Look, I don’t want to speak ill of the dead (Amis died in 2023) but this was not a great book. Granted, I like very little. But I found it confusing. I kind of dreaded picking it back up for the first 200 pages of its time with me. Something about the structure where each chapter is narrated by one of three different characters made it feel disjointed. The constant use of German phrases, nicknames and his usual, but somewhat creepy, obsession with sexual relations added to my disconnection with the story and the characters. I would see German coming up on the page and my eyes would pretty much just skip over it. I don’t speak German. In fact, I’m kind of triggered by German. “Triggered” being one one of those Gen Z or Millennial words that actually makes a little bit of sense to me now. Nazis are triggering. The Holocaust is triggering. That gutteral language is triggering. Sorry. But I didn’t skip the German because it made me feel icky inside. I just couldn’t hang. I don’t need to Google shit while I’m reading. It’s not enjoyable. Also, I assume these Nazis are all speaking German. So why would Amis throw German into the English they are predominantly speaking in a book meant for English-speaking people? In the German translation of this book, do they just keep speaking German or something? It must be nonsensical. Whatever.

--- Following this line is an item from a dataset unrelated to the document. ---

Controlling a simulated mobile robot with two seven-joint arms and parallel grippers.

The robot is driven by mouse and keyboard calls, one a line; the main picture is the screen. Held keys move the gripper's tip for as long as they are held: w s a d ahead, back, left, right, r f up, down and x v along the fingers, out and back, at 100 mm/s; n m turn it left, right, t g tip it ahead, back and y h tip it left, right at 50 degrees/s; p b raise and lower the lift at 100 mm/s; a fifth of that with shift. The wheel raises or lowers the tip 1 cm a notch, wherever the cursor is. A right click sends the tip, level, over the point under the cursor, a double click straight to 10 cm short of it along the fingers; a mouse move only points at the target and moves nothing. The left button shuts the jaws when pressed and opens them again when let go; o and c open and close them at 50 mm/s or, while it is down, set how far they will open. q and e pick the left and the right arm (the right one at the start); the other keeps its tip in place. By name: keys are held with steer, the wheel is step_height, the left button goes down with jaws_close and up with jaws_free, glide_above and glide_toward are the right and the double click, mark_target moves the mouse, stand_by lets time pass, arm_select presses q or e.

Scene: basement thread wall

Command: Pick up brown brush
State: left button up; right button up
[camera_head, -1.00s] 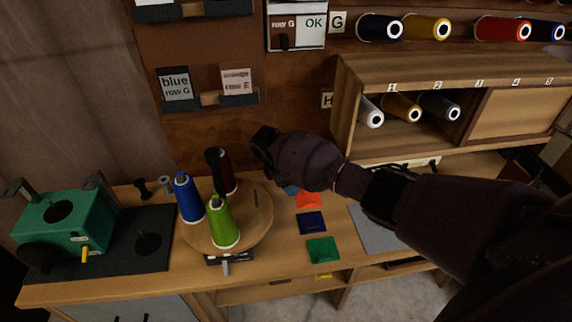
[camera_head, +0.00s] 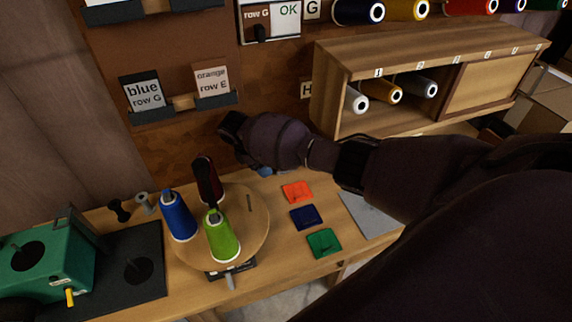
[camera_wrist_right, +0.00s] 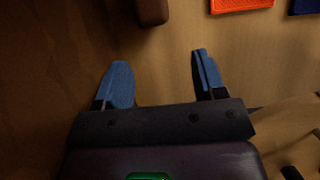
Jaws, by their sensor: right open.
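A small brown block-like piece (camera_wrist_right: 153,11), possibly part of the brown brush, shows at the top edge of the right wrist view. It lies ahead of my right gripper (camera_wrist_right: 158,80), roughly in line with the gap between the blue fingers. The fingers are open, with nothing between them, and apart from the brown piece. In the head view my right gripper (camera_head: 265,171) is mostly hidden behind its own wrist, near the back of the bench by the brown board. I cannot make out the brush there. My left gripper is not in view.
A round wooden turntable (camera_head: 258,222) holds blue, green and dark red thread cones. Orange (camera_head: 297,191), navy (camera_head: 303,217) and green (camera_head: 324,242) swatches lie right of it. A green machine (camera_head: 45,265) stands at left. A wooden spool cabinet (camera_head: 335,62) stands at the back right.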

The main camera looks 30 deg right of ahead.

So, yes, I was not enjoying the first two thirds of this novel. It basically follows the life of three people in a concentration camp during WWII. The Nazi commander of the camp. Another Nazi dude who is a soldier of some rank at the camp. And a Jewish prisoner who is employed — under threat of death — collecting the belongings of the people who arrive at the camp, basically herding them to the showers and cleaning up their bodies afterward. The first two almost treat the job like they’re making widgets. They fall behind on production and they get in trouble. They keep the widgets pumping out and everything is good. But, unfortunately, the second guy is a horndog who is weirdly in love/lust with the first guy’s wife. The first guy being the boss. No, not that boss. A boss. That’s kind of it. At least for most of the book. This whole situation only becomes interesting once it’s clear Germany is going to lose the war and the overwhelming threat of what will unfold starts to hit them. The mass murder will be a tough thing to cover up when the Allies show up. The job they have will no longer be a job. The first dude reacts by essentially doubling down, starting to take his job way more seriously. While also kind of losing his mind. Whereas the second guy’s apathy toward the “cause” just increases as he focuses on his obsession with the aforementioned wife of the first dude. And the third dude, well, he has a lot of heavy shit to deal with.
And it is at this point that Amis decided to get out of the existential nature of the story. I call it that because that’s how it hit my brain. The slice of life meanderings of a death camp during the Holocaust. Good times. But toward the end, there is actually some plot. Some action. Something to grab and hold onto. A narrative with points you can actually remember. But it also, just as quickly, pulls the Animal House ending and then just kind of throws in the towel. There could have been so much more drama. Shit happened at the end of WWII. Bad shit. Good shit. Shit. But, like a lot of the novel, we’re kept at arm’s length from the characters and their plight. Sure, if we zoomed in, we would be treated to some horror. But that isn’t what this narrative is trying to do. It’s too cool for that. Not cool like The Fonz. Cool like it couldn’t bother. Or had no interest in bothering. It’s confounding. But, in retrospect, not unusual for Amis in his third act. That said, it’s made me more interested in watching the film to see how Glazer interpreted what is a pretty abstract piece of art. Review to come.